UN ALBERO PER IL FUTURO
Al di là del fondamentale ruolo di compilazione e aggiornamento dell’Elenco degli alberi monumentali e boschi vetusti, i Carabinieri forestali collaborano con gli enti, nazionali e locali, sia alla tutela delle riserve naturali che a quella delle foreste demaniali, ma di recente, nel quadro del progetto nazionale di educazione ambientale per l’anno scolastico 2022/2023, hanno lanciato l’iniziativa «Un albero per il futuro», che consente ad ogni istituto scolastico che desidera partecipare, compilando il relativo format, di accudire e geolocalizzare le piantine donate loro proprio dal Raggruppamento Carabinieri Biodiversità, nell’ottica di costruire un grande bosco diffuso volto a ridurre il quantitativo di anidride carbonica nell’aria.

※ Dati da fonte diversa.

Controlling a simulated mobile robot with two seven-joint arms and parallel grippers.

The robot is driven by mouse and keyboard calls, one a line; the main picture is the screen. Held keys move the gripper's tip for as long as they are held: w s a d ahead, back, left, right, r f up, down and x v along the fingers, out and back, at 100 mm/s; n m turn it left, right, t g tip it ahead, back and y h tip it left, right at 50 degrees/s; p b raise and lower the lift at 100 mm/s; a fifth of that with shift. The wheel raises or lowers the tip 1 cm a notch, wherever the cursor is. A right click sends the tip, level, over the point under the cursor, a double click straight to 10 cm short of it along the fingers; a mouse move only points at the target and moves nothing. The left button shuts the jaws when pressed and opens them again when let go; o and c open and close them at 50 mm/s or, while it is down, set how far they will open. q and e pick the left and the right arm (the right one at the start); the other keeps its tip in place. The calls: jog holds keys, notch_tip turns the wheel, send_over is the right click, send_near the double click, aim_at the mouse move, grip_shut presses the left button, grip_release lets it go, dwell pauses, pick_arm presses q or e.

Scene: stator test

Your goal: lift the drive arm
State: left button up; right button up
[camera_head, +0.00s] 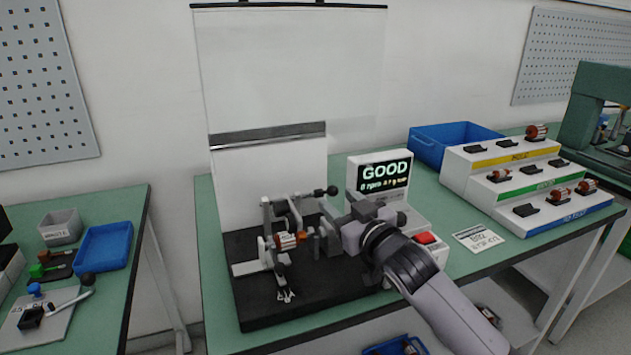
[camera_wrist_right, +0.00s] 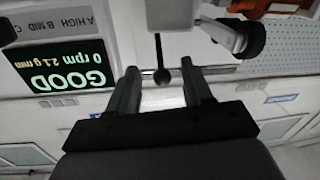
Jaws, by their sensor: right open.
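The test rig stands on a black base plate (camera_head: 300,312) and carries a copper-and-white rotor (camera_head: 288,241). A grey bar with a black ball knob (camera_head: 333,190), apparently the drive arm, reaches right above the rotor. In the right wrist view, a grey bar with a black knob (camera_wrist_right: 250,38) lies right of the fingers. My right gripper (camera_head: 345,222) is beside the rig, in front of the display. My left gripper is out of view.
The display (camera_head: 385,178) reads GOOD and 0 rpm; a red button (camera_head: 426,238) is below it. Right are a stepped sorting rack (camera_head: 495,180), a label card (camera_head: 478,238) and a blue bin (camera_head: 430,150). A side table holds a blue tray (camera_head: 103,247).

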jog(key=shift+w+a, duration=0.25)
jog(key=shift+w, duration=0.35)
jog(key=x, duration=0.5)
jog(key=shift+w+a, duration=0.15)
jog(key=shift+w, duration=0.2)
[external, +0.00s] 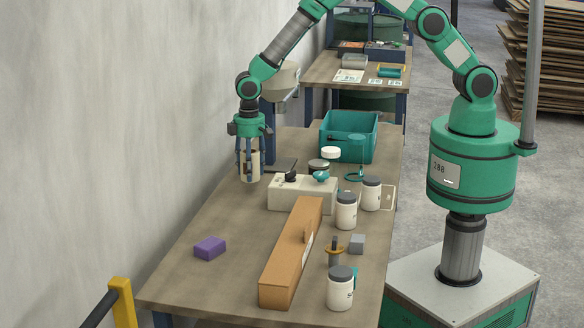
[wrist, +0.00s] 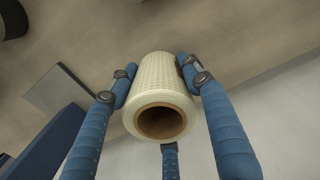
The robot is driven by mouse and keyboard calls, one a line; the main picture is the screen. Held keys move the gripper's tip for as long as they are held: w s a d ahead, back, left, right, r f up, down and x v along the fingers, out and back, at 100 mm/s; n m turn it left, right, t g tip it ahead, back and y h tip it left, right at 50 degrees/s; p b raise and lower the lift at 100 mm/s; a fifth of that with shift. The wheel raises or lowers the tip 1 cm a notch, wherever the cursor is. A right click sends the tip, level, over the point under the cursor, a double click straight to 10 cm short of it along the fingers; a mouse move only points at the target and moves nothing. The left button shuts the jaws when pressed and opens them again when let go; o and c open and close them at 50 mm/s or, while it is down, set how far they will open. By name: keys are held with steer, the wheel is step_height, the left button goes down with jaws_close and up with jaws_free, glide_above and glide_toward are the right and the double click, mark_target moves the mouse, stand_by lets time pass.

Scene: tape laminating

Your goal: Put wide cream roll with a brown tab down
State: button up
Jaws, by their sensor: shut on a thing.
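The wide cream roll (external: 249,167) is held upright in my gripper (external: 249,165) at the far left side of the table, near the wall. In the wrist view the cream roll (wrist: 158,108) shows its open brown core end toward the camera. The fingers of my gripper (wrist: 160,75) close around it from both sides, with another finger below. The brown tab cannot be made out. Whether the roll's lower end touches the table (external: 185,280) is not clear.
A dark flat plate (external: 281,165) lies just right of the roll. A cream box (external: 302,193), a long orange-brown box (external: 291,252), white jars (external: 346,211) and a teal bin (external: 348,137) stand farther right. A purple block (external: 209,248) lies at front left. Table between it and the roll is clear.

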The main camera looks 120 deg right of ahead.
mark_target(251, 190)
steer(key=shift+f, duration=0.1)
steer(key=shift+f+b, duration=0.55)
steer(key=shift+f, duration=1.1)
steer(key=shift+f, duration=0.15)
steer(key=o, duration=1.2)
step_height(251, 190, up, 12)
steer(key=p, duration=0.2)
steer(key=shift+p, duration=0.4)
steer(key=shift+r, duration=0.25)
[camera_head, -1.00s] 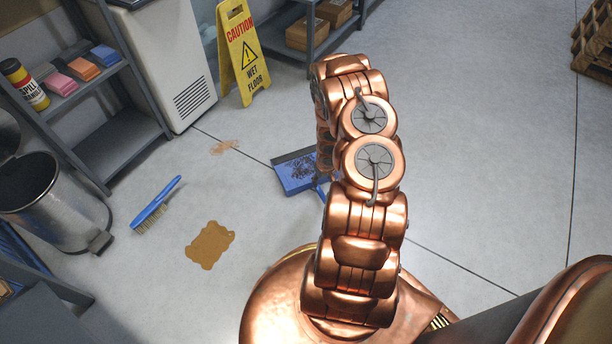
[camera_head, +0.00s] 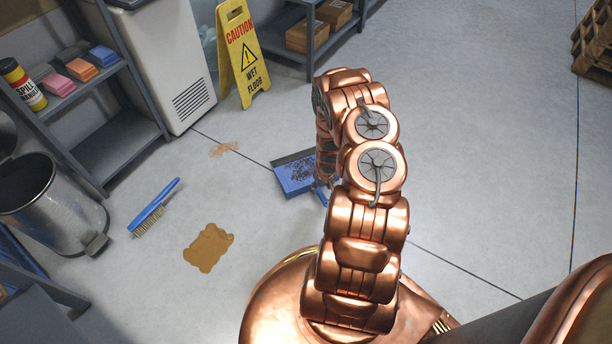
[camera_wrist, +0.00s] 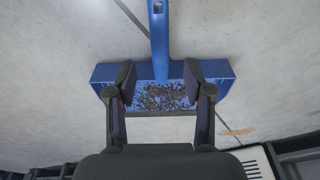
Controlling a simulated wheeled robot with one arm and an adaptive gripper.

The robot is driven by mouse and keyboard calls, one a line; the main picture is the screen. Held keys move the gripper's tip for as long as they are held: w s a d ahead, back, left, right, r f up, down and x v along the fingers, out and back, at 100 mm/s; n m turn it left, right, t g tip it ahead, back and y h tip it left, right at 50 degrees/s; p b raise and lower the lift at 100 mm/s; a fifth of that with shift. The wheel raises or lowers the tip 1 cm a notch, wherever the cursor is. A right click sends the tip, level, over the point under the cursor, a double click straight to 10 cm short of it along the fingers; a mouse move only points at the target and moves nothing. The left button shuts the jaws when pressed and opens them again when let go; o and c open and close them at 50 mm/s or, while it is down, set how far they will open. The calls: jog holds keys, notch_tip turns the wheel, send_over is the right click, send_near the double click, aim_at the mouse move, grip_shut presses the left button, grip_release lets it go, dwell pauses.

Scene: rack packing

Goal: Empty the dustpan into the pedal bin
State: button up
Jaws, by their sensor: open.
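The blue dustpan (camera_head: 293,177) lies on the floor with dark debris in its pan, partly hidden by my arm in the head view. In the wrist view the dustpan (camera_wrist: 105,73) shows its handle (camera_wrist: 159,45) pointing up the picture. My gripper (camera_wrist: 160,82) is open, its two fingers apart over the pan and debris, with nothing between them held. In the head view the gripper is mostly hidden behind my arm. The metal pedal bin (camera_head: 77,215) stands at the left, its dark mouth visible and its lid raised behind it.
A blue brush (camera_head: 155,208) and a brown spill (camera_head: 208,248) lie on the floor between bin and dustpan. A yellow wet-floor sign (camera_head: 243,60), a white cabinet (camera_head: 172,70) and a grey shelf (camera_head: 112,150) stand behind.

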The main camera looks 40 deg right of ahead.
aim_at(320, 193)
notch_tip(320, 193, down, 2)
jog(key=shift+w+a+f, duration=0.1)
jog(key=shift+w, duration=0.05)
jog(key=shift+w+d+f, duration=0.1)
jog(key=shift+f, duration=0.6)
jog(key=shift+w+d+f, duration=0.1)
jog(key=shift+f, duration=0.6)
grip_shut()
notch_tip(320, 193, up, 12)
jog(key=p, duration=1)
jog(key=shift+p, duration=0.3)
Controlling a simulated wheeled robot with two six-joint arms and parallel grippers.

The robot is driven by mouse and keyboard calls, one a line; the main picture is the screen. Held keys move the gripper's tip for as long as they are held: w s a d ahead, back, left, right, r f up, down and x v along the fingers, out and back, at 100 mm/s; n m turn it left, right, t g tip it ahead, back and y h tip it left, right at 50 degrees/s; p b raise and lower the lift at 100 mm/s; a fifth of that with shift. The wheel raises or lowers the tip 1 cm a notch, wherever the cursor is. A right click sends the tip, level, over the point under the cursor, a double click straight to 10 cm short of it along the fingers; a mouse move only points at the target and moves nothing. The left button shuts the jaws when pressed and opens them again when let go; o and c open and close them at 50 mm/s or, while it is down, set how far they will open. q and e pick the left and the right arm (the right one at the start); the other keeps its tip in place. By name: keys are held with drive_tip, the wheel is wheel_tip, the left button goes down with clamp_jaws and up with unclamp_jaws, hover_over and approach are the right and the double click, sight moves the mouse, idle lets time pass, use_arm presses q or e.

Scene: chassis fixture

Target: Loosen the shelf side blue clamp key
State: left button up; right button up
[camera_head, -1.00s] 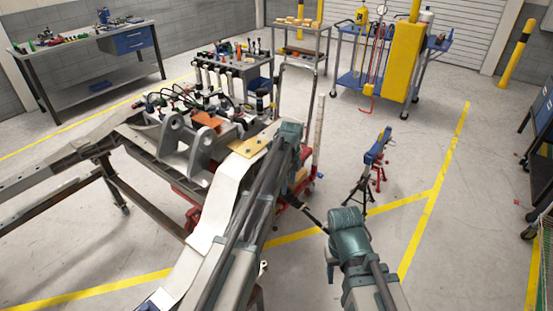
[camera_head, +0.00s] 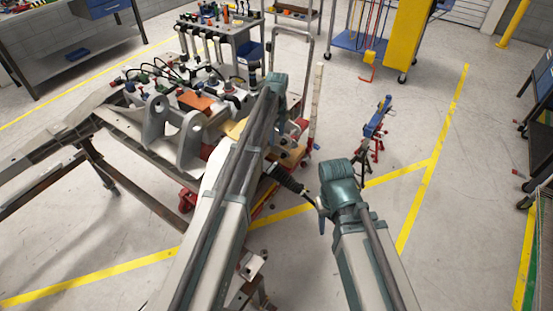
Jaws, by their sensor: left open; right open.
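The chassis fixture (camera_head: 183,138), with its grey upright brackets, stands left of centre in the head view. I cannot make out a blue clamp key on it; the parts near my left arm are small and partly covered. My left arm comes up from the lower left and crosses in front of the chassis. My right arm comes up from the lower right over the floor, right of the chassis.
A tool cart (camera_head: 222,34) and a blue shelf cart (camera_head: 350,48) stand behind the chassis. A workbench (camera_head: 65,50) is at the back left. A blue bar on red stands (camera_head: 376,122) is on the floor at right.

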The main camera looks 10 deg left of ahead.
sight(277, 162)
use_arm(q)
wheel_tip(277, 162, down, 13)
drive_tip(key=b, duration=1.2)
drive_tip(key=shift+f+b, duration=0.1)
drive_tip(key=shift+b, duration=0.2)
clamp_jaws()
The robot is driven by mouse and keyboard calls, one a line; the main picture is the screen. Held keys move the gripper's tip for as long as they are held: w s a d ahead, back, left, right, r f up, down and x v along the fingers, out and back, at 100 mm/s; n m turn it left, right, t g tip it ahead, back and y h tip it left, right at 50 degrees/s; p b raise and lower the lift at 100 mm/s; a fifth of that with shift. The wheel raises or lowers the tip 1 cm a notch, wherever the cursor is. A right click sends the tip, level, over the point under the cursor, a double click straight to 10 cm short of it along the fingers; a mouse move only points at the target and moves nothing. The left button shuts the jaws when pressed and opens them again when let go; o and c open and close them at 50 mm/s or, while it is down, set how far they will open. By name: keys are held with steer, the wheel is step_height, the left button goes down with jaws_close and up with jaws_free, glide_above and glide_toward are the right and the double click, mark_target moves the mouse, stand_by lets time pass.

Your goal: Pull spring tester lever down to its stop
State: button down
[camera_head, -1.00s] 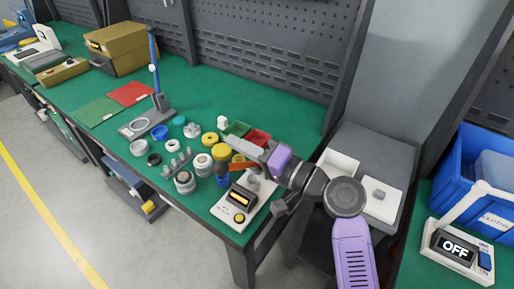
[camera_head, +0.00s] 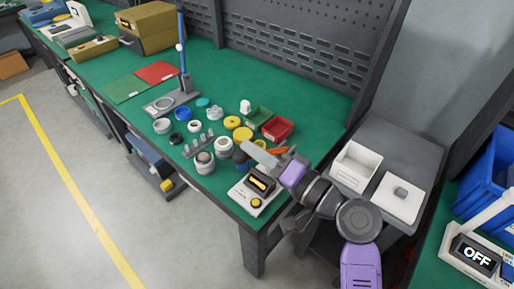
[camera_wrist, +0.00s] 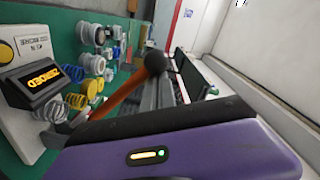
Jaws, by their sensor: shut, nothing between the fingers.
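The spring tester (camera_head: 244,200) stands at the near right corner of the green bench, with a lit display and a yellow button. It also shows at the left of the wrist view (camera_wrist: 22,98). Its orange lever (camera_wrist: 122,98) has a dark ball knob (camera_wrist: 156,62) and slants across the wrist view. In the head view only part of the orange lever (camera_head: 278,150) shows, behind my arm. My gripper (camera_head: 252,152) is shut and empty, above and beside the tester, close to the lever. I cannot tell whether it touches the lever.
Springs, rings and caps crowd the bench left of the tester. A green bin (camera_head: 258,117) and a red bin (camera_head: 279,129) stand behind. A stand with a blue post (camera_head: 183,45) is farther left. A white tray (camera_head: 356,167) is on a grey cabinet at right.

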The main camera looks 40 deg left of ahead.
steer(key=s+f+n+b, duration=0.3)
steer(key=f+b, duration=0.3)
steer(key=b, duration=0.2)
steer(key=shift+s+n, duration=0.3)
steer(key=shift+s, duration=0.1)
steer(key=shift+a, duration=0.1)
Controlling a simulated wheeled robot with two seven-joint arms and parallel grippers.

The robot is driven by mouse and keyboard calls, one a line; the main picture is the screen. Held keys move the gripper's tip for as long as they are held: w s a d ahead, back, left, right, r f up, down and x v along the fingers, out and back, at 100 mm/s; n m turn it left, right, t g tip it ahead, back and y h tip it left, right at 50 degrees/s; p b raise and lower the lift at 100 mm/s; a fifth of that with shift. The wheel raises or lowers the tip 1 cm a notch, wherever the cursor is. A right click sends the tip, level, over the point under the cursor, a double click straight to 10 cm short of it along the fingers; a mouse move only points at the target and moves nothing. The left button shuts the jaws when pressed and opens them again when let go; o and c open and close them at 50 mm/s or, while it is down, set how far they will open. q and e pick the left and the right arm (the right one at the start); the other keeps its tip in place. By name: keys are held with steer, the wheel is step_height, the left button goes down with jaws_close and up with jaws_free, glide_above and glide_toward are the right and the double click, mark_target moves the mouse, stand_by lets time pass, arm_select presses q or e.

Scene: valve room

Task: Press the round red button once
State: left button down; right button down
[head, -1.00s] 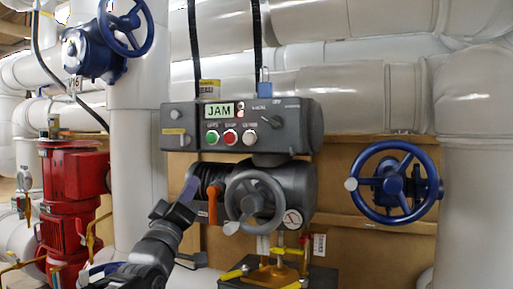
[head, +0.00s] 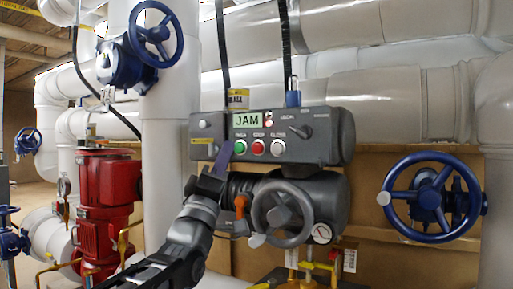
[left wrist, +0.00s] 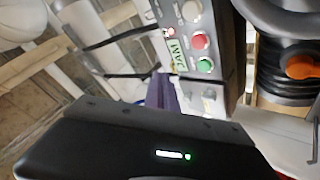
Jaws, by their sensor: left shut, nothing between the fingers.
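The round red button (head: 257,147) is the middle one of three on the front of a grey control box (head: 320,152). A green button (head: 239,147) is left of it and a white one (head: 277,147) right of it. My left gripper (head: 224,156) is shut and empty, its purple fingers pointing up just left of the green button. In the left wrist view, the red button (left wrist: 200,41) lies above and right of the purple fingers (left wrist: 161,91), with the green button (left wrist: 205,64) nearer. A gap to the red button shows. My right gripper is not seen.
Below the box are a grey handwheel (head: 282,213), an orange lever (head: 240,206) and a gauge (head: 322,233). A display above the buttons reads JAM (head: 246,120). Blue handwheels stand at right (head: 430,198) and upper left (head: 150,34). A red pump (head: 105,190) is at left.

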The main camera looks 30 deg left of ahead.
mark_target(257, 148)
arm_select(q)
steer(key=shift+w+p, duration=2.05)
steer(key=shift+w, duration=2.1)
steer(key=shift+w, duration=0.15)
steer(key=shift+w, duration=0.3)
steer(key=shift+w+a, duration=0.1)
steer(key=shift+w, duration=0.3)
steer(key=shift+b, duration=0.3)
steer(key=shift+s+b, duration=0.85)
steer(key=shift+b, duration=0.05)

Questo progetto prevede la donazione e messa a dimora di circa 500 mila piantine nel triennio 2020/2023, e attualmente sono 9000 gli istituti scolastici che hanno aderito, ma la già lodevole iniziativa si è arricchita anche di risvolti civili: alcune gemme del Ficus che cresce nei pressi della casa del giudice Giovanni Falcone (assassinato dalla Mafia nel 1992, ndr), sono state prelevate dai Carabinieri e, grazie alla collaborazione con la Fondazione Falcone e la Soprintendenza di Palermo, successivamente duplicate dal Centro Nazionale Carabinieri per la biodiversità forestale (CNBF) di Pieve Santo Stefano (AR), e quindi donate a 108 istituti tra primarie di primo e secondo grado.
L’ecologia si intreccia con l’educazione civica e il rispetto della legalità, sotto il minimo comune denominatore dell’impegno civile e contro ogni forma di omertà, ambientale o politica. Il «lasciar fare» assoluto produce perniciosi incendi, e nel disinteresse pubblico non c’è colpa ma solo dolo.